[Start DATA BLOCK]

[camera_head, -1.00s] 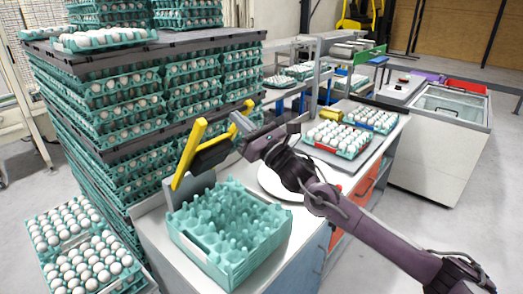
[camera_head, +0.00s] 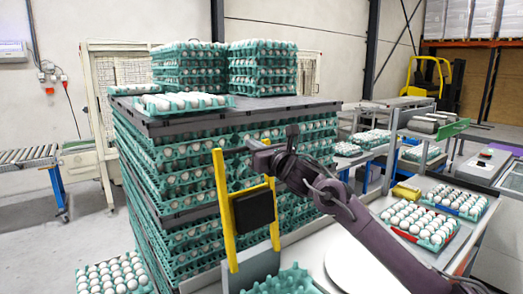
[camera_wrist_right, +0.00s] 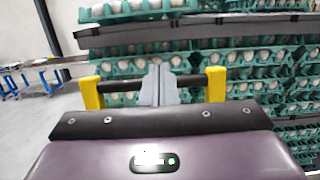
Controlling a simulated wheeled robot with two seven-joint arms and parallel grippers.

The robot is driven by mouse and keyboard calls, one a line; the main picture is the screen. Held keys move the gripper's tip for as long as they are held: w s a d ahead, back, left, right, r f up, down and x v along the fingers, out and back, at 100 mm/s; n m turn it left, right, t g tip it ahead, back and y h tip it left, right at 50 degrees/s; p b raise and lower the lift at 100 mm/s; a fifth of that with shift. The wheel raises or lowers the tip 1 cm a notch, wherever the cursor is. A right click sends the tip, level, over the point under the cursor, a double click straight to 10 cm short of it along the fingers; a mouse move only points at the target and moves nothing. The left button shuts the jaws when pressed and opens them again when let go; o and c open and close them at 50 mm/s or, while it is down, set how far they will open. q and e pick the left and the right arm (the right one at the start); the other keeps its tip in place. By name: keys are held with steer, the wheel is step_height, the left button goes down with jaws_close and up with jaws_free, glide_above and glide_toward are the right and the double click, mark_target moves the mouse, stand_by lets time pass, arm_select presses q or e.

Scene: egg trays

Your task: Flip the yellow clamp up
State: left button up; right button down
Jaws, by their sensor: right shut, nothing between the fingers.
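The yellow clamp has two yellow bars (camera_head: 224,205) with a black pad (camera_head: 254,208) between them. It stands about upright at the left end of the worktable in the head view. My right gripper (camera_head: 256,143) is shut and empty, near the top of the clamp. In the right wrist view its closed grey fingers (camera_wrist_right: 158,84) lie between the two yellow bars (camera_wrist_right: 216,84), in front of a dark crossbar (camera_wrist_right: 188,80). I cannot tell whether they touch it. My left gripper is not in view.
A teal empty tray (camera_head: 290,282) sits below the clamp, mostly out of frame. A tall stack of egg trays (camera_head: 190,190) stands close behind the clamp. An egg tray (camera_head: 430,250) lies on the table at right. More eggs (camera_head: 112,276) are at lower left.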

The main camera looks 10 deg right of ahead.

[End DATA BLOCK]

Every line above should be repeated exactly; pictures stay out of the copy.

* **ANSWER TO THE PROBLEM**
[camera_head, -1.00s] 
[camera_head, +0.00s] 
[camera_wrist_right, +0.00s] 
Controlling a simulated wheeled robot with two seven-joint arms and parallel grippers.

The robot is driven by mouse and keyboard calls, one a line; the main picture is the screen. Held keys move the gripper's tip for as long as they are held: w s a d ahead, back, left, right, r f up, down and x v along the fingers, out and back, at 100 mm/s; n m turn it left, right, t g tip it ahead, back and y h tip it left, right at 50 degrees/s; p b raise and lower the lift at 100 mm/s; a fifth of that with shift. The wheel raises or lowers the tip 1 cm a notch, wherever the cursor is. A right click sends the tip, level, over the point under the cursor, a double click straight to 10 cm short of it along the fingers; a mouse move only points at the target and moves nothing. The left button shuts the jaws when pressed and opens them again when let go; o and c open and close them at 50 mm/s or, while it is down, set how far they will open. q and e pick the left and the right arm (the right one at the start); the other keeps its tip in place. By name: keys are held with steer, the wheel is step_height, the left button goes down with jaws_close and up with jaws_free, glide_above and glide_toward are the right and the double click, mark_target moves the mouse, stand_by lets time pass, arm_select presses q or e.

Scene: egg trays

Your task: Flip the yellow clamp up
State: left button up; right button down
Jaws, by their sensor: right shut, nothing between the fingers.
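The yellow clamp has two yellow bars (camera_head: 224,205) with a black pad (camera_head: 254,208) between them. It stands about upright at the left end of the worktable in the head view. My right gripper (camera_head: 256,143) is shut and empty, near the top of the clamp. In the right wrist view its closed grey fingers (camera_wrist_right: 158,84) lie between the two yellow bars (camera_wrist_right: 216,84), in front of a dark crossbar (camera_wrist_right: 188,80). I cannot tell whether they touch it. My left gripper is not in view.
A teal empty tray (camera_head: 290,282) sits below the clamp, mostly out of frame. A tall stack of egg trays (camera_head: 190,190) stands close behind the clamp. An egg tray (camera_head: 430,250) lies on the table at right. More eggs (camera_head: 112,276) are at lower left.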

The main camera looks 10 deg right of ahead.

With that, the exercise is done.